Lesson

Public Humility: Thinking About the World

Public Humility: Thinking about the World

Crusaders going east were terrified by what the Arabs called Al-jibra; sorcery! Actually it was algebra – which is now a foundational part of our mathematics.

The movie Braveheart – William Wallace. Was he a hero (freedom fighter) or a terrorist? Depends whether you are English or Scottish. Same with the 1857 “Indian Mutiny.” The Indians call it “the first Indian war of independence.”

Iran says to America “you are enslaved to your wealth, your power, your idols – we are free.” America says to Iran, “we have freedom of speech and women who wear miniskirts – we are free (and you are not).”

Our history puts us at the centre and everyone else is periphery.

If you are a white, western, educated, democratic, male you think you are the hero. To most people in the world, you are the villain. You think you are where history is going, to everyone else you are a historical anomaly.

A) Power-sensitivity

B) On Memory

Postcolonialism is the world’s strongest form of memory,” Fritz Kling

That’s history: in the US means not important. In the majority world means “that’s who we are!”

The postcolonial world slopes from West to East. It is not a level playing field. The on-going values-dump from the West, combined with “English linguistic imperialism” and a past of oppression and stifling control shapes the worldview and sense of identity of many millions on the planet. 

C) You are not a “normal” Christian. Neither is your Christianity normative.

Timothy Tennent, “We must expand our ecclesiastical cartography… The Western Church has not yet fully absorbed how the dramatic shifts in global Christianity are influencing what constitutes normative Christianity.”

D) The relationship between the church and culture is seasonal:

  1. Winter describes a church that is not only in a hostile relationship to a pre-Christian culture but is gaining little traction; is seeing little distinctive, vital Christian life and community; and is seeing no evangelistic fruit. In many cultures today, the church is embattled and spiritually weak. 
  2. Spring is a situation in which the church is embattled, even persecuted by a pre-Christian culture, but it is growing (e.g., as in China).
  3. Summer is what Niebuhr described as an “allied church,” where the church is highly regarded by the public and where we find so many Christians in the centres of cultural production that Christians feel at home in the culture. 
  4. Autumn is where we find ourselves in the West today, becoming increasingly marginalized in a post-Christian culture and looking for new ways to both strengthen our distinctiveness and reach out winsomely

Implications: church looks different, witness looks different, success looks different, different bits of the Bible become important, even eschatology looks different.
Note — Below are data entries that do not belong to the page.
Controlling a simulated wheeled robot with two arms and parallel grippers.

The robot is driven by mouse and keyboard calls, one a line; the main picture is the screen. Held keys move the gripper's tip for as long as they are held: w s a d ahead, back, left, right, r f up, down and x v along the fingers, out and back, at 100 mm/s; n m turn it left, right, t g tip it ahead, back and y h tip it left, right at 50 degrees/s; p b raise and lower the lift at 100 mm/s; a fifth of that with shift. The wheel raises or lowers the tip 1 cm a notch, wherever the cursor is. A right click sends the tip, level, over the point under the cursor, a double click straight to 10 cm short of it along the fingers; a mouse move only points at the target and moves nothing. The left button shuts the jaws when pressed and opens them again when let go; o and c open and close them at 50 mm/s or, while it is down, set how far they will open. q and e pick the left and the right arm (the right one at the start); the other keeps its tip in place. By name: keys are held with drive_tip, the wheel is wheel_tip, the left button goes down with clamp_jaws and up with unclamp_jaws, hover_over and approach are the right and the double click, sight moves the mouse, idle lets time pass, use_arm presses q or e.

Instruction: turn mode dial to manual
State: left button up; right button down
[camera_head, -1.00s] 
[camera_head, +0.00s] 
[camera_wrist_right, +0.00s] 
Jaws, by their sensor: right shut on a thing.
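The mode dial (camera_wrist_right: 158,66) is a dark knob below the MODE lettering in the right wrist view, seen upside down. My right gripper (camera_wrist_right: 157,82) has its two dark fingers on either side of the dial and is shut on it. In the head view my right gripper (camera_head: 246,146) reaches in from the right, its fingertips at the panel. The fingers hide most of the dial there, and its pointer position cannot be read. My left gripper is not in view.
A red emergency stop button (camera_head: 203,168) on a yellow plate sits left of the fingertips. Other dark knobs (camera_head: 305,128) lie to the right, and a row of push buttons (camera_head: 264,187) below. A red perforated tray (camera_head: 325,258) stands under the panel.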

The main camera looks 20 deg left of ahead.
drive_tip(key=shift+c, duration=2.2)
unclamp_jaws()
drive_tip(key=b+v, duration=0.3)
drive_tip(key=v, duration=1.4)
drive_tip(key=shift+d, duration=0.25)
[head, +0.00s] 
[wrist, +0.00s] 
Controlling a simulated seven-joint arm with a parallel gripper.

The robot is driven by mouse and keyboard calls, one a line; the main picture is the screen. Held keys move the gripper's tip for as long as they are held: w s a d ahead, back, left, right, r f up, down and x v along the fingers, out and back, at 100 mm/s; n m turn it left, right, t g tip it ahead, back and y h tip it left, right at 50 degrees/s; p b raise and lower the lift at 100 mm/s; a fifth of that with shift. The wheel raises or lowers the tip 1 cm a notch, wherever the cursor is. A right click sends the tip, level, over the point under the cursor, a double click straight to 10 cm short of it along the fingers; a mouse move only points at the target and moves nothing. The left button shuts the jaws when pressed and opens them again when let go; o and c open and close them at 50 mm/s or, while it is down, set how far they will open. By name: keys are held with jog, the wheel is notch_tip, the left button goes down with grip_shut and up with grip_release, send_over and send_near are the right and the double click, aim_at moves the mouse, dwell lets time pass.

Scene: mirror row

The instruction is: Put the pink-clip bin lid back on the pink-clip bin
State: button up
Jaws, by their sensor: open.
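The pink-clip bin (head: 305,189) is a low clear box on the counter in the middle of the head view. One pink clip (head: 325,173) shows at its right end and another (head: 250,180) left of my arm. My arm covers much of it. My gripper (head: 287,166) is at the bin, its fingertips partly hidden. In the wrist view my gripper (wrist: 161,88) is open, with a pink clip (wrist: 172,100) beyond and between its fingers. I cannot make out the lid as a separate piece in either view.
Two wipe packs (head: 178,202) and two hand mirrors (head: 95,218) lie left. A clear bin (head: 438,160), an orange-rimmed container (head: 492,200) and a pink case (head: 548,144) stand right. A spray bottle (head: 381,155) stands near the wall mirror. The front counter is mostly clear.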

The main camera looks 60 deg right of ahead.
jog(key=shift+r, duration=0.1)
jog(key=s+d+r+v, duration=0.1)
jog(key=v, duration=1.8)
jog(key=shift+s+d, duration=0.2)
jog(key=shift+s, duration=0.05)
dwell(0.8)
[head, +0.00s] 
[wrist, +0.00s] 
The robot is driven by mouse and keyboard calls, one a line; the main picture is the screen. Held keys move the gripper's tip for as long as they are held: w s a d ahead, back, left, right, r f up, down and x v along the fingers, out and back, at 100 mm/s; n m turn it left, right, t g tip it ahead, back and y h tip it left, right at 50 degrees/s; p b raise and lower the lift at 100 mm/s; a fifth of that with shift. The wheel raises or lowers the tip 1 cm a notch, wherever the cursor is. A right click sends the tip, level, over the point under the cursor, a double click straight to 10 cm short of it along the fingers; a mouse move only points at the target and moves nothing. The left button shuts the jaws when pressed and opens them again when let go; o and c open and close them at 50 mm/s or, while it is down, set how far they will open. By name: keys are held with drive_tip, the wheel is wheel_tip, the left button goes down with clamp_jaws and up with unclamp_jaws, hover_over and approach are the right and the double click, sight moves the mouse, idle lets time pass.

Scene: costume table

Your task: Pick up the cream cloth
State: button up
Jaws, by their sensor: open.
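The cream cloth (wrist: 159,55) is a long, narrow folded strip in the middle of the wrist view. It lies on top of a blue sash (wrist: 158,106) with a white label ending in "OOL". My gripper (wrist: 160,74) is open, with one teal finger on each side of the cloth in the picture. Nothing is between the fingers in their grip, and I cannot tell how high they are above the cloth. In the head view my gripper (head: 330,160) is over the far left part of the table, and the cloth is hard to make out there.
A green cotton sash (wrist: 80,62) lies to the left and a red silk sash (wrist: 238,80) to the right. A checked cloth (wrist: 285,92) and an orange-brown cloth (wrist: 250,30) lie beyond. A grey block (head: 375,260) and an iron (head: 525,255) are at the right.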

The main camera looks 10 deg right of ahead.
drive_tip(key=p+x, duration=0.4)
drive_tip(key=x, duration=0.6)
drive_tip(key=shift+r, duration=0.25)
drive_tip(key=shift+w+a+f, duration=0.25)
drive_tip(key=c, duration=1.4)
Conclusion: Many in unreached nations resent the West’s power. The church must work hard to show that it is not western. Western gospel agents must work hard to show themselves extra humble. Western models of mission are often predicated on money, whilst majority world diaspora mission is free from this.

Harvey Kwiyani talks about a school in Malawi who demolish a building every few years so that when short-term mission teams come from Europe they have something to do!

Public humility means being power-sensitive, historically informed, and prepared to embrace totally different views of history, politics and the world, told from totally different perspectives.